[start Provided data]

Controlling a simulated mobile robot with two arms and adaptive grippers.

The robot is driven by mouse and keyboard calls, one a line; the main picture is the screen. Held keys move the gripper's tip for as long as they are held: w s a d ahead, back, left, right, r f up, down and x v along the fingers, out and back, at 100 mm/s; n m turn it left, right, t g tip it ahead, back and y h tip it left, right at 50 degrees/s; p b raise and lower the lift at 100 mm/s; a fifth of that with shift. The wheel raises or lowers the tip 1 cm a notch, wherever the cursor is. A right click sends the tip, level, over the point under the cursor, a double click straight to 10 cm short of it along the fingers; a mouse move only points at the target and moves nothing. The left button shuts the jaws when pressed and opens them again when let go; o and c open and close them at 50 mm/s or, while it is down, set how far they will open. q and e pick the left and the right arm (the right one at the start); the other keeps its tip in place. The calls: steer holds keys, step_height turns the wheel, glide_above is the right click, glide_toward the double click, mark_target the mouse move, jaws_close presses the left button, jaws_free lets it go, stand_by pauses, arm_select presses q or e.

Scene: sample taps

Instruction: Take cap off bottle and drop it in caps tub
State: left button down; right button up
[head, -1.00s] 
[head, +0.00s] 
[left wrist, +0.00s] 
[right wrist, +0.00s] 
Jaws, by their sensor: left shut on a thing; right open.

[end Provided data]

Goal — Using the material above, extract the line that contains "[head, +0.00s]" and every line after it, exactly as given; stop at the last line.

Exercise result —
[head, +0.00s] 
[left wrist, +0.00s] 
[right wrist, +0.00s] 
Jaws, by their sensor: left shut on a thing; right open.

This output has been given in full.